I borrow from the library more than purchasing books outright. This year I'll buy more than usual as I try to support other writers I enjoy reading and catch up with a genre I hadn't been reading in years.

It's a reality check for me and apparently, as you say, something that has been an issue for a while. In terms of writing/publishing as a business, it seems counterproductive to steadily increase prices at a time when people are reading less or reading fewer authors. Perhaps it's just a downward spiral that feeds on itself.

August 8, 2007 at 3:06 PM  
Blogger Camille Alexa said...

Not at all on the challenging thing, friend. Take my socially-awkward comment post as simple nerdy enthusiasm to talk about books.

It's true we hear more and more about pricing spirals. Take postage stamps: "Fewer people are mailing letters, so we must raise the price of stamps--wait a minute, why are fewer people mailing letters? Must raise price of postage stamps. Wait a sec... We notice fewer people..." & so on.

New movies have definitely priced themselves out of my market, but Netflix has garnered my business.

O, and of course I meant 'Wristlet" above, though I find 'Writlet' rather intriguing.

August 8, 2007 at 3:25 PM  
Blogger Todd Wheeler said...

Nerdy book enthusiasts rule. And we're very polite.

August 8, 2007 at 4:56 PM  
Blogger Camille Alexa said...

...and we always have a dozen random novels within reach from our couch/bed/desk. Or is that just me?

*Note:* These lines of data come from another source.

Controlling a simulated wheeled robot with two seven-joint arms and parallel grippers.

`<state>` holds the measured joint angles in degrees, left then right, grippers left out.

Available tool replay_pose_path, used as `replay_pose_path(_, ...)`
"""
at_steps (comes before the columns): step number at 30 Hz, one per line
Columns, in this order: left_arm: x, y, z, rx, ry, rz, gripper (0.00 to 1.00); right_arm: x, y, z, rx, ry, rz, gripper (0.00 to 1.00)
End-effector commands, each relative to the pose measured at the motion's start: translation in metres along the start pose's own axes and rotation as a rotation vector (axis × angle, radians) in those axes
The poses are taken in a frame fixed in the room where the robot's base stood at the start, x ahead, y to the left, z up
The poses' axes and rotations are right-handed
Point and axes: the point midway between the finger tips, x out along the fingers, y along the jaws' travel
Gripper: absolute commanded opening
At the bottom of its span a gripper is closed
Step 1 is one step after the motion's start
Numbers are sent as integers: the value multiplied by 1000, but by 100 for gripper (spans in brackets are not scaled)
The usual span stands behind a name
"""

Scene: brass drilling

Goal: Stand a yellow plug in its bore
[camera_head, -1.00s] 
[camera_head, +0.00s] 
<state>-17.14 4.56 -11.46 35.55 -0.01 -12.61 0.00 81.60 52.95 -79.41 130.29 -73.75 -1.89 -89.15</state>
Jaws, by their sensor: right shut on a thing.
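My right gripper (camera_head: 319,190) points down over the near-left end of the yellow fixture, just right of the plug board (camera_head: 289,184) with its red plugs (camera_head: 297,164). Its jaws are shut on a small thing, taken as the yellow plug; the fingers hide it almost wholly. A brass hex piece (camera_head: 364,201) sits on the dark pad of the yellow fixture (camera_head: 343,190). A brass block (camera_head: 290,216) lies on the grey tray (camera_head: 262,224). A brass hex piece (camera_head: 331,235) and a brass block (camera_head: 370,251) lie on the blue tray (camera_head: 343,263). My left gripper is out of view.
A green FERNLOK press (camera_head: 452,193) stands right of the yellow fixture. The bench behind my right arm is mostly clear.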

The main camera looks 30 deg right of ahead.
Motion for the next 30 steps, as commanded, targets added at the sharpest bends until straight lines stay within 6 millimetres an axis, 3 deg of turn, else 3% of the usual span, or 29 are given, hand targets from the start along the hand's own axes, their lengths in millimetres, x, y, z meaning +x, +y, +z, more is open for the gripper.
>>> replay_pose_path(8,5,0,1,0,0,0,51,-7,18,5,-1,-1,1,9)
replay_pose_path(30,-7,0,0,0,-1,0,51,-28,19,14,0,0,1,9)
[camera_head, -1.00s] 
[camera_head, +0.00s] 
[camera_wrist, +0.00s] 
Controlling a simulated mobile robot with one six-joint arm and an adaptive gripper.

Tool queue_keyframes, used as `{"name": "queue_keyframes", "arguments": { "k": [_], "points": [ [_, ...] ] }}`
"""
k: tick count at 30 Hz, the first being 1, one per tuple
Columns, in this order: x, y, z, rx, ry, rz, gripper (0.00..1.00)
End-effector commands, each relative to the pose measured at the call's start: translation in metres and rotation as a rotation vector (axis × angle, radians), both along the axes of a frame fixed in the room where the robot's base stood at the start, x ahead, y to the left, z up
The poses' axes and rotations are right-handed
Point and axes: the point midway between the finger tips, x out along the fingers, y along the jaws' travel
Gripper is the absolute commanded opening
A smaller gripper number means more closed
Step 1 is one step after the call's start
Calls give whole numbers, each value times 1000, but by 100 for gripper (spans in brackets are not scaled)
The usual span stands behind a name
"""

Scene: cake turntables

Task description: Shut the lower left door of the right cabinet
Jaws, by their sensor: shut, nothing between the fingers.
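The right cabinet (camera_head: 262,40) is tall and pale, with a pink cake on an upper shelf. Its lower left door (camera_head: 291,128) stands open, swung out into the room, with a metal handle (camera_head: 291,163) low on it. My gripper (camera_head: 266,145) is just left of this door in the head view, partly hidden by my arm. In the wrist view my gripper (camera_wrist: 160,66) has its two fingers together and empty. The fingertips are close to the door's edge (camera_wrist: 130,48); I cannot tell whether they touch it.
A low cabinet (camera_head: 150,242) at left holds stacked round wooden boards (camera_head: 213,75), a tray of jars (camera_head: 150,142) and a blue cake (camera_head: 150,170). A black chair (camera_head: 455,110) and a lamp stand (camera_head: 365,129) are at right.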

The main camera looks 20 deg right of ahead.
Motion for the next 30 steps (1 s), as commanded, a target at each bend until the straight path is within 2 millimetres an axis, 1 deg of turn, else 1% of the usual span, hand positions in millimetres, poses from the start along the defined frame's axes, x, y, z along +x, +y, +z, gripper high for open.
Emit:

August 8, 2007 at 6:17 PM  
Blogger Todd Wheeler said...

At least a dozen. I believe Steve B. has boxes and boxes.

August 9, 2007 at 1:28 AM  
Anonymous Anonymous said...

Todd, as you'll note from summer reading contest, I go through 2-3 books per week. I buy most as paperbacks at the nearest B&N store. (I'll buy hard cover for something I've been waiting for or an author I'm in love with.)

At any rate I haven't spent less than $6-8 for a book in I don't know how long. How long has it been since you went to a bookstore?


August 9, 2007 at 11:45 AM  
Blogger Todd Wheeler said...

Nathan, not often enough. Should be a goal of mine, just to keep up on what is out there, where all the bookstores are in this area, and how much things cost.